## What the exercise asks
Your task is to copy every line of the entries that contains "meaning".

## Information supplied
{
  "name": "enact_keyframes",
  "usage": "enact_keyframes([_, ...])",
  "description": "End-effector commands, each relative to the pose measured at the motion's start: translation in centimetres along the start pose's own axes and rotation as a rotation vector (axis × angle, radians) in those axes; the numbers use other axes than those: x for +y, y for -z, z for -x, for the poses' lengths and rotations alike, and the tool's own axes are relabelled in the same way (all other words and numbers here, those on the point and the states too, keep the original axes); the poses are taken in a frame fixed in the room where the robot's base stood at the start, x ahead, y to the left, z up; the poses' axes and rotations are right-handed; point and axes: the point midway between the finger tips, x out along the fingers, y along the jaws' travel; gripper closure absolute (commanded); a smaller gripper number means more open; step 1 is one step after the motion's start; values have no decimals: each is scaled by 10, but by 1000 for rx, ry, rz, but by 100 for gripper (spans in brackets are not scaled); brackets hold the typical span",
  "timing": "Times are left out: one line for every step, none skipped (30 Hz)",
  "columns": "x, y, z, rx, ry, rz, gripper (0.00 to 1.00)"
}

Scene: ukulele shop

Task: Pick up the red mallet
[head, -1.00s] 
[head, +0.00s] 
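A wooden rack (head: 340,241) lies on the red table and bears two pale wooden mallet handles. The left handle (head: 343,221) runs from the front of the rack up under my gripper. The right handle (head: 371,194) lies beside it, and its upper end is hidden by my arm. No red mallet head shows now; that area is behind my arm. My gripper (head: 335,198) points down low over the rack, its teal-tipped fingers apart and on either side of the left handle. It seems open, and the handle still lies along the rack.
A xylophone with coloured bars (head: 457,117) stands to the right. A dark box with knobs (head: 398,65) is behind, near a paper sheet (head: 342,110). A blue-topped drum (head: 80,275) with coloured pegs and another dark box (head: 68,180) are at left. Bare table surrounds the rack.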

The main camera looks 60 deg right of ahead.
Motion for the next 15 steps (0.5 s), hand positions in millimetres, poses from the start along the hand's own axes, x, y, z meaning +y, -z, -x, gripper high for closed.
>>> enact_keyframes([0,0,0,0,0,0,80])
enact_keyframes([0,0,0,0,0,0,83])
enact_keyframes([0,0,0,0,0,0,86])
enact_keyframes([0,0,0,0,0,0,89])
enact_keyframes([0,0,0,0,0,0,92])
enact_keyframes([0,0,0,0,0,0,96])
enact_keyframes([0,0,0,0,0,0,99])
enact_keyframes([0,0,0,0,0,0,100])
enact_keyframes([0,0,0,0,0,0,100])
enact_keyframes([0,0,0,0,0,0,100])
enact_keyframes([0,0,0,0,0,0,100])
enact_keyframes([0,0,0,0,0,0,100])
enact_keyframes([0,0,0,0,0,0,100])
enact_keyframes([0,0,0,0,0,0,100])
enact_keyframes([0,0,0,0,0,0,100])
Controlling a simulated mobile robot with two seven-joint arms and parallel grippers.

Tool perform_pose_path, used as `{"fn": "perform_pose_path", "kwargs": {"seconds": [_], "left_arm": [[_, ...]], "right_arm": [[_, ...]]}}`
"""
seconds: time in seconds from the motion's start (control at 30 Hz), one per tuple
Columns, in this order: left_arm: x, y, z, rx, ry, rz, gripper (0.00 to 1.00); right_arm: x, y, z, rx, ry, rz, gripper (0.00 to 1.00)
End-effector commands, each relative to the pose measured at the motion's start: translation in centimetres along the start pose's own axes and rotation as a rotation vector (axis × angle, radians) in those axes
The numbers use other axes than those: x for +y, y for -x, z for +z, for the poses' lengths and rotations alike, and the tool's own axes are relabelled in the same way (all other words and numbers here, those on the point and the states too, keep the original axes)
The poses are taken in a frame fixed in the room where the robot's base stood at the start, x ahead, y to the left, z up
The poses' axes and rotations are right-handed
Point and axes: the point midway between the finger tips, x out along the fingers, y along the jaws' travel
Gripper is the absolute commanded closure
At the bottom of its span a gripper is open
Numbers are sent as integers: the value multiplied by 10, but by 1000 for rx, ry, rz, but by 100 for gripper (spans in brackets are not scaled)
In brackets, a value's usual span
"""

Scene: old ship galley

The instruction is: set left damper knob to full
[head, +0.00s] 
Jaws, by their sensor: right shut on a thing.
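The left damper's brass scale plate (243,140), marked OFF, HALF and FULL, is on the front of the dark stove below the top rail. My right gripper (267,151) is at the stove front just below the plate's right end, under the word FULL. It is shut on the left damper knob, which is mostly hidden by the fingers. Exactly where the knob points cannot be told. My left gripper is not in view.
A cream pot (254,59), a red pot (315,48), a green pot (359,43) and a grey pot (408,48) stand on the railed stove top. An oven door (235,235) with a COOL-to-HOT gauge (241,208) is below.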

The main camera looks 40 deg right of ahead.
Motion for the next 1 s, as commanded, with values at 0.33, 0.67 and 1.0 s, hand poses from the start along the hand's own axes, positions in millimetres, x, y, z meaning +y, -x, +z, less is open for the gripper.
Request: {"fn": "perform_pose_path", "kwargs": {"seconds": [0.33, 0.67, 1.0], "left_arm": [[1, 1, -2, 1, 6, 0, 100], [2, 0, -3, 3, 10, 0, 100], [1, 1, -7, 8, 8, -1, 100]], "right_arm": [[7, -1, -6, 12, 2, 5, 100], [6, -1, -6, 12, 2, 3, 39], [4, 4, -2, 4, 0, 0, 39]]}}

## Exercise answer
Motion for the next 15 steps (0.5 s), hand positions in millimetres, poses from the start along the hand's own axes, x, y, z meaning +y, -z, -x, gripper high for closed.
Motion for the next 1 s, as commanded, with values at 0.33, 0.67 and 1.0 s, hand poses from the start along the hand's own axes, positions in millimetres, x, y, z meaning +y, -x, +z, less is open for the gripper.

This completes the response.